発電には色々な方法があります。大規模な発電方式についてそれぞれ最悪の事故を想定して比較してみました。
方式 | 想定される最悪の事故 | 影響のおよぶ範囲 | 影響の継続時間 | 影響の収束性 |
水力発電 | ダムの決壊 | ダムの流域 | ダムに溜まっていた水が流れきるまでの数時間 | ダムに溜まっていた水が流れきったら自動的に収束 |
火力発電 | 燃料の火災 | 発電所内 | 貯蔵されていた燃料が燃え尽きるまでの数日 | 貯蔵されていた燃料が燃え尽きたら自動的に収束 |
原子力発電 | 炉心メルトダウン | 半径数10Km以上 | プルトニュウムの半減期は約2万4000年なので数万年 | 何もしないと放射性物質が拡散し続け、事態がより悪い方向に向います。 しかも、「もしも」の場合は、放射線が強すぎて人が近づけず、収束に向けての作業が困難です。 |
大量の放射線を短時間に受けると人間は確実に死にます。
しかし、原発や関連施設に勤めているとか、原爆が近くで爆発したなどの場合以外では、まず考える必要はないでしょう。
普通の人達が注意する必要があるのは、放射性物質を体の内部に取り入れた場合の内部被曝です。
放射性物質は放射線を出して他の物質に変ります。放射性物質の出す放射線にはα(アルファ)線、β(ベータ)線、ガンマ線、中性子線があります。この中で一番影響が強いα線は紙一枚でも防ぐ事が出来るようです。しかし、放射性物質を体内に取り込んだ場合は、放射線を防ぐ手立てがありません。また、放射線の影響は、距離の2乗に半比例して弱まります。しかし、体内に取り込んだ場合は、発生した放射線の影響を直接受けてしまう事になります。

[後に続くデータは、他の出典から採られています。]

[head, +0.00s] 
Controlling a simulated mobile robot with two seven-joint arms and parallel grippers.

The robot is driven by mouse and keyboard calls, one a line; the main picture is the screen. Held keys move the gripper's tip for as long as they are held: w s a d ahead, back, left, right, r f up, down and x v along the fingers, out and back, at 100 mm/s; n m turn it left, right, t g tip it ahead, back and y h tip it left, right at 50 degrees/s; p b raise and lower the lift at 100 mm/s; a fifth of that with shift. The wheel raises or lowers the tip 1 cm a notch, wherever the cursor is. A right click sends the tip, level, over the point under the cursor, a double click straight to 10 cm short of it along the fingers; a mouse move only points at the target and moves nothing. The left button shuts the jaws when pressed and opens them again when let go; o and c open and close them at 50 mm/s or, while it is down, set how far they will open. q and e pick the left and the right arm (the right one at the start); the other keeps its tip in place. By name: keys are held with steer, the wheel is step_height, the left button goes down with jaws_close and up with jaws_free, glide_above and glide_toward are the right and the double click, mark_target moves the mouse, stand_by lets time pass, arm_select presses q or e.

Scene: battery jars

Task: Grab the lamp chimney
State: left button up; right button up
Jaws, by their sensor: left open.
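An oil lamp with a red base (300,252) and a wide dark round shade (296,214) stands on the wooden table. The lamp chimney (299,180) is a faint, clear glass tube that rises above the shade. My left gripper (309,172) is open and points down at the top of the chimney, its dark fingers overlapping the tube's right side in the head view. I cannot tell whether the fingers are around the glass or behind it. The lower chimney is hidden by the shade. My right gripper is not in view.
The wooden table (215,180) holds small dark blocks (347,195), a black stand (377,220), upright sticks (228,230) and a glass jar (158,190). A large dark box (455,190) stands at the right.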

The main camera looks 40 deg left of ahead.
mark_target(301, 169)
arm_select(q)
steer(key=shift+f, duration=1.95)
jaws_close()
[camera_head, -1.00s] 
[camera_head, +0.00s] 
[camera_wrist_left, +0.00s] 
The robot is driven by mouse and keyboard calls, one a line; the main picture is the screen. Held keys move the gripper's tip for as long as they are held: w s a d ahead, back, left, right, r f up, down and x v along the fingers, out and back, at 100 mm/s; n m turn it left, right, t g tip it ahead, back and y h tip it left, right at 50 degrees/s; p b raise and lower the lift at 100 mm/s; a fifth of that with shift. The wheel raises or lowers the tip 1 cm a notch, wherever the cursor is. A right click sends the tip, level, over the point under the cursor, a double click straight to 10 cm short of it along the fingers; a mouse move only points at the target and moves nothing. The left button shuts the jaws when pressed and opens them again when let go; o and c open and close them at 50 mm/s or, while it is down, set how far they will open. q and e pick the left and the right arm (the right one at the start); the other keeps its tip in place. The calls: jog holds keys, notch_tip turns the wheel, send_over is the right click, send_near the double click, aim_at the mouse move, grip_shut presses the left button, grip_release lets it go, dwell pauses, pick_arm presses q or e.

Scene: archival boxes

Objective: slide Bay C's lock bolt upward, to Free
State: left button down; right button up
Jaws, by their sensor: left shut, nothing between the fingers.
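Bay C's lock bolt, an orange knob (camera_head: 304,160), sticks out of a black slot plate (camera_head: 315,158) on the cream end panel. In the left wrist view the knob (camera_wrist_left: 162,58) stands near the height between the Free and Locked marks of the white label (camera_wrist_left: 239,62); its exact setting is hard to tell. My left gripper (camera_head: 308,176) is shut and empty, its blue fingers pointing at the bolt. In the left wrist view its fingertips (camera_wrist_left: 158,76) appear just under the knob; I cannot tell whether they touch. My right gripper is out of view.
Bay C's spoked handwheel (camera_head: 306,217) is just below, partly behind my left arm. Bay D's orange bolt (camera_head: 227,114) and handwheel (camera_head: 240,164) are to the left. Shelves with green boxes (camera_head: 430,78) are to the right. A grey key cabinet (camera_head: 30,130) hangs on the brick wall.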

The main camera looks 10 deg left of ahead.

放射線はDNAを傷つけ、細胞をガン化します。もちろん、放射線を受けると100%ガンになる訳ではありません。人間などの動物は良く出来ていて、不良品の細胞を排除する仕組みがあります。しかし、その仕組をすり抜けてガンとなるものが出てきます。放射線の量が多ければ、それに伴って多くのDNAを傷つけ、ガンになる確率を上げます。
ガンは放射線以外の様々な原因で発生します。従って、「このガンは原発事故の放射線の影響だ」とはなかなか言う事はできません。このあたりが難しい所です。(これはタバコの発ガン性と同様の構図)
放射線は直接目に見えませんし、匂いもしません。目で見ただけでは放射性物質であるヨウ素131やヨウ素129と通常のヨウ素とは区別が出来ません。
(ヨウ素131は半減期8日で、生物濃縮の考慮は必要ありませんが、ヨウ素129は半減期約1570万年で、生物濃縮の考慮も必要です。)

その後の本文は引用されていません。